Le couple a expliqué avoir acheté 38.000 actions Credit Suisse le 10, 13 et 15 mars 2023, soit pour plus de 80.000 francs.
A ces dates, le titre vacillait dans un mouvement de panique sur les marchés. Le couple les avaient ensuite revendues avec une lourde perte le 20 mars, au lendemain de l'opération de sauvetage, affirmant qu'il n'aurait pas acheté ces titres "sans les déclarations rassurantes du Conseil fédéral en décembre 2022 et mars 2023" sur la situation financière de la banque. Le tribunal fédéral a rejeté leur demande.
- Litige sur les bonus -
Avec le sauvetage de Credit Suisse, le ministère des finances avait, à la demande du gouvernement, ordonné la réduction ou suppression des rémunérations et bonus dans les échelons les plus élevés de la banque, au coeur de vives critiques.
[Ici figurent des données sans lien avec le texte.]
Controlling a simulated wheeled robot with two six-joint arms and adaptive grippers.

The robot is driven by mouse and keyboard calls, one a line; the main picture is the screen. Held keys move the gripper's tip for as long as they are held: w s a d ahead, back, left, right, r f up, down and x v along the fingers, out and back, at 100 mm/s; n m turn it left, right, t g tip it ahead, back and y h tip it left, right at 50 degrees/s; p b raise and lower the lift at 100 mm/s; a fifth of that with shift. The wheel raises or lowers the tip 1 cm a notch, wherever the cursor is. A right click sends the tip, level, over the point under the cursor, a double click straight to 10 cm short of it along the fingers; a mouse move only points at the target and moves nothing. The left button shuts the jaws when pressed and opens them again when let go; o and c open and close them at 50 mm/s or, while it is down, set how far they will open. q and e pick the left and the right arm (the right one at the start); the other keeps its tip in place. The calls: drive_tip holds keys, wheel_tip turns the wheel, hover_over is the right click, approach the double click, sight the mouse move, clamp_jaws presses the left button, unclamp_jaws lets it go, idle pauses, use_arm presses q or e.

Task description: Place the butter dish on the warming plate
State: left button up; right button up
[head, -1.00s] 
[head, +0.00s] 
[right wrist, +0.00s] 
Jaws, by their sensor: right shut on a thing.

Il avait imposé leur suppression totale pour les membres du plus haut niveau de la direction de Credit Suisse, une réduction de 50% pour les cadres du niveau immédiatement inférieur et de 25% pour ceux du niveau suivant.
Mais la semaine passée, le tribunal fédéral a jugé cette mesure "illicite" pour plusieurs raisons, entre autres parce ces rémunérations variables constituaient, selon lui, "des prétentions garanties par l'employeur en vertu d'un contrat de travail".
Ce tribunal avait été saisi par douze cadres qui ne faisaient pas partie "du plus haut niveau" de la direction. Dans sa décision, le tribunal avait souligné que cette suspension des bonus et rémunérations variables concernaient environ "un millier de personnes" au sein de la banque, dont "quelques-unes" se sont portées en justice.
Le ministère a annoncé vendredi qu'il va faire recours, estimant que ce tribunal "n'a pas tenu compte d'éléments essentiels dans son interprétation" du droit suisse, "notamment en ne prenant pas en considération les circonstances exceptionnelles qui ont conduit à la reprise du Credit Suisse".
Au centre d'une vive polémique, les bonus des banquiers sont un des grands enjeux de la réforme que prépare actuellement le gouvernement suisse pour durcir la règlementation bancaire.
Plusieurs affaires sont en cours suite au sauvetage de Credit Suisse. En septembre, LegalPass, une start-up à Lausanne qui représente plus de 3.000 anciens actionnaires, a exigé que la justice procède à une réévaluation du prix de rachat.
De nombreux investisseurs institutionnels ont également saisi la justice concernant les obligations dites AT1, des instruments financiers complexes, dont la valeur avait été ramenée à zéro.